Il ne faut pas voir l’anarchisme comme un autre système artificiel que l’on propose mais comme une sorte d’absence de système, ou un système qui s’auto-construit et s’auto-gère par l’éducation populaire sinon on retomberas dans les pièges des grands systèmes idéologiques. Donc, si cette auto-education populaire elle va dans le sens des hipsters, de leur « économie du partage » et de la silicon-valley, on est mal barrés.

Pour cette raison, nous devons considérer l’anarchie libertaire comme un but à atteindre régissant toutes nos actions, mais nous ne devons pas idéaliser la réalité pratique et notre discours autour d’elle.

Si tout le monde était prêt à abandonner son égo et à penser aux autres et à soi-même en harmonie, sans se dissocier a gros coups d’identité individuelle ou d’appartenance l’anarchie libertaire adviendrait automatiquement, car nous n’aurions plus besoin de lois, et le capitalisme serait vite à court de carburant humain.

En faisant taire les cris du capitalisme, cette symbiose se fera tout naturellement.

En dehors de ça, l’anarchisme n’est autre qu’un phare pour maintenir le cap dans la nuit capitaliste.

Tout le monde est anarchiste !

Supposons que :

1. Les conditions humaines et morales nécessaires au fonctionnement de l’anarchie libertaire rendent la loi obsolète et unifient l’état d’esprit en effaçant l’individualisme.

2. Les différents systèmes ne sont différenciés que par la loi et l’état d’esprit.

Selon 1 et 2, il s’en suit :

3. Les conditions de l’anarchie libertaire réunies, n’importe quel système, communiste, capitaliste etc., marcherait de la même manière !

Pour cette raison, l’anarchie est un état d’esprit et non une organisation sociale.

En réalité donc, tout le monde est anarchiste.

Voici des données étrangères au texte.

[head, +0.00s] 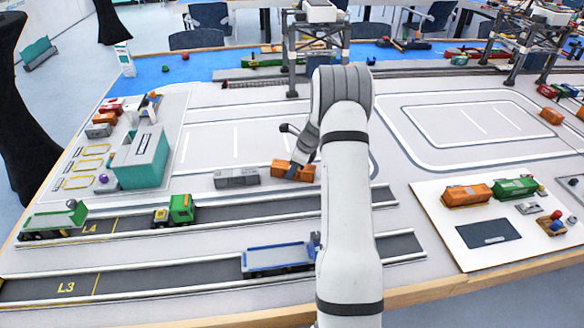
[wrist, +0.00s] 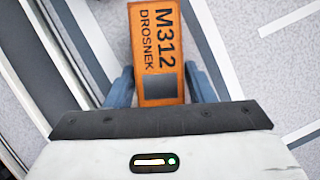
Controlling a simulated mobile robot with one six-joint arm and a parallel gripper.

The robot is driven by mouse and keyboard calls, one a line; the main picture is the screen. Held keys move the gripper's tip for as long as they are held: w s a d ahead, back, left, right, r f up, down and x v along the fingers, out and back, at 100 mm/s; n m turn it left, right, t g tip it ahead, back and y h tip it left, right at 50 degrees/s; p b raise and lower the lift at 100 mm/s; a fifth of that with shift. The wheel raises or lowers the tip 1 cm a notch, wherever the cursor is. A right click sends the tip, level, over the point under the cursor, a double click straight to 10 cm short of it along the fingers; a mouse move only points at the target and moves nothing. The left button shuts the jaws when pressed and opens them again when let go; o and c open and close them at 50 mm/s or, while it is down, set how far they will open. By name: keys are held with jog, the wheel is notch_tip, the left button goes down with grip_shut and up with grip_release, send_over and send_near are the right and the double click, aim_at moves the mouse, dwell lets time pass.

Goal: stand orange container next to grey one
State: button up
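The orange container (head: 293,170) is to the right of the grey container (head: 237,177), with a small gap between them, and lies at an angle to it. My gripper (head: 303,160) is over the orange container from above, its fingers on its two long sides. The grey container is outside the wrist view.
A green truck (head: 180,208) and a blue trailer (head: 275,260) stand on the lanes in front. A teal-sided building (head: 140,160) is at left. A gantry crane (head: 316,40) stands behind. A white board (head: 490,258) at right holds another orange container (head: 467,194) and a green one (head: 515,187).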

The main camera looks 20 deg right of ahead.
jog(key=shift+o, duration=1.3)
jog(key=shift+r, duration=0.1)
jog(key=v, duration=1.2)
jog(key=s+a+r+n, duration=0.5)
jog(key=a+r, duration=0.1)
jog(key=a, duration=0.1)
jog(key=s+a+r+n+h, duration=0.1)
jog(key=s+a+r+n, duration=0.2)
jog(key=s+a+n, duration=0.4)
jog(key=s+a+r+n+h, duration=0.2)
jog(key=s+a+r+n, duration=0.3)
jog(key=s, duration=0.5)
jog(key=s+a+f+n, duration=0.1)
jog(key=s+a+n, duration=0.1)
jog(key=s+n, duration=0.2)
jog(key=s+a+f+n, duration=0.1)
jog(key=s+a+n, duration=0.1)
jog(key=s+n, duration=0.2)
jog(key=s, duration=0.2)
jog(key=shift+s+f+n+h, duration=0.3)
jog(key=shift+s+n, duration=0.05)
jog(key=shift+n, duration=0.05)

Tout le monde désire un monde ou il est libre et en paix avec les autres, n’étant régit par aucune loi sauf celles qui ne limitent personne car personne ne veut plus les rompre, et qui n’ont donc qu’une existence philosophique.

En pratique il ne peut exister d’autre anarchie que celle-ci, car l’anarchisme n’est possible que si tout le monde l’est.

Actions d’urgence et éducation populaire

En pratique, donc  :

Il s’en suit que la lutte doit être conçue à deux niveaux intimement liés  :

  • La lutte «  d’urgence  » contre les actions ou les inactions du Capital
  • L’éducation populaire

— > Les manifestations, blocages, casses, ZAD, et actions incubatrices d’anarchies libertaires diverses - mais aussi le soutiens aux migrants par exemple - ont tout autant un rôle éducatif qu’un rôle de « mesures d’urgence » contre le capital.

Par éducation populaire, il n’est évidemment pas question d’une élite anarchiste illuminée qui apprends la vie au reste de la population, mais d’une recherche et d’une destruction active, individuelle et collective, de tout ce qui relève de l’égo, du capital et de son monde dans nos esprits, notre culture, notre mode et de vie et notre inconscient.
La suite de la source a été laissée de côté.